[Entries from a robot dataset]
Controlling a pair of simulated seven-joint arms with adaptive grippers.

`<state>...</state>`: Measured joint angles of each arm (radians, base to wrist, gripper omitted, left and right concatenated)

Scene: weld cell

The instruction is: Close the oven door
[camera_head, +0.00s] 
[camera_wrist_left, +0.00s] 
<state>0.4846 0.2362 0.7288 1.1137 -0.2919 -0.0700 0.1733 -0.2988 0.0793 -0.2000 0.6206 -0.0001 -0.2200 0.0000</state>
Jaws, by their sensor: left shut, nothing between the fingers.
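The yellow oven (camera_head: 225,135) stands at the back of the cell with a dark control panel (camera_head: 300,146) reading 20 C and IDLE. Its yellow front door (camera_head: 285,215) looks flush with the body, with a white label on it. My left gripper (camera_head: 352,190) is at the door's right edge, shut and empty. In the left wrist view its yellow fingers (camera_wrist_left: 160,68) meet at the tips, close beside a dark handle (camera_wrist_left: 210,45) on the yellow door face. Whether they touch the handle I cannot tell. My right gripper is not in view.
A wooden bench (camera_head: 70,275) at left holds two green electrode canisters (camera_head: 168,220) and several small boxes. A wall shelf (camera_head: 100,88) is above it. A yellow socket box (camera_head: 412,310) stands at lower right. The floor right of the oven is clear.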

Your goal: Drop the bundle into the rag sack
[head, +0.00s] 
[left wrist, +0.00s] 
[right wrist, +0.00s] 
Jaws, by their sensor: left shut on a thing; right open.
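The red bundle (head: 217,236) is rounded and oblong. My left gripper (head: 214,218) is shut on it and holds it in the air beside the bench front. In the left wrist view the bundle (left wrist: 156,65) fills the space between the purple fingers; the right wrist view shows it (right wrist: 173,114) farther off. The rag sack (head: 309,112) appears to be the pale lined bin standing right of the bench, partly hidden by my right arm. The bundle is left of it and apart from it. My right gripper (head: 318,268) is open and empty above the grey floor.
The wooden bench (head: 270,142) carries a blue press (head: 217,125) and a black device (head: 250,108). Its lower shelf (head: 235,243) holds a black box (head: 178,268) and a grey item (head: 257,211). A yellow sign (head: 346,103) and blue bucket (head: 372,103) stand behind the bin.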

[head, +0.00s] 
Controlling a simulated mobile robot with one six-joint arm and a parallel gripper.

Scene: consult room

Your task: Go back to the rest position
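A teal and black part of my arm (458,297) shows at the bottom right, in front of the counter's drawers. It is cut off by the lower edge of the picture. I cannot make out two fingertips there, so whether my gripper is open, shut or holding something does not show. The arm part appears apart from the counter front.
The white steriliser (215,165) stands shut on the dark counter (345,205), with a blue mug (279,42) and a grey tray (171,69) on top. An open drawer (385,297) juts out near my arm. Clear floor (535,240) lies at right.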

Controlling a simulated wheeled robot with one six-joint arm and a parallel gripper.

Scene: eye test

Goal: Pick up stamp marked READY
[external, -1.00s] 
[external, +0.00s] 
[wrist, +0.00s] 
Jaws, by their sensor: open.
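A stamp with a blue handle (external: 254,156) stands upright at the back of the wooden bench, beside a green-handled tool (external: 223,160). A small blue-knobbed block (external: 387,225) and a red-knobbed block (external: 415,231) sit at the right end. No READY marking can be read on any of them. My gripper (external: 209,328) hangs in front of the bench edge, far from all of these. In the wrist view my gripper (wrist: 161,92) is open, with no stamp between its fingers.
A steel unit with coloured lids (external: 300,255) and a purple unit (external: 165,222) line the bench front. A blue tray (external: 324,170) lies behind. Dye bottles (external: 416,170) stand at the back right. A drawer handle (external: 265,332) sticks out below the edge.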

> [GOAL OF THE EXERCISE]: Each line in the entries above that includes the string "parallel" should be extracted.

> [ANSWER TO THE EXERCISE]:
Controlling a simulated mobile robot with one six-joint arm and a parallel gripper.
Controlling a simulated wheeled robot with one six-joint arm and a parallel gripper.

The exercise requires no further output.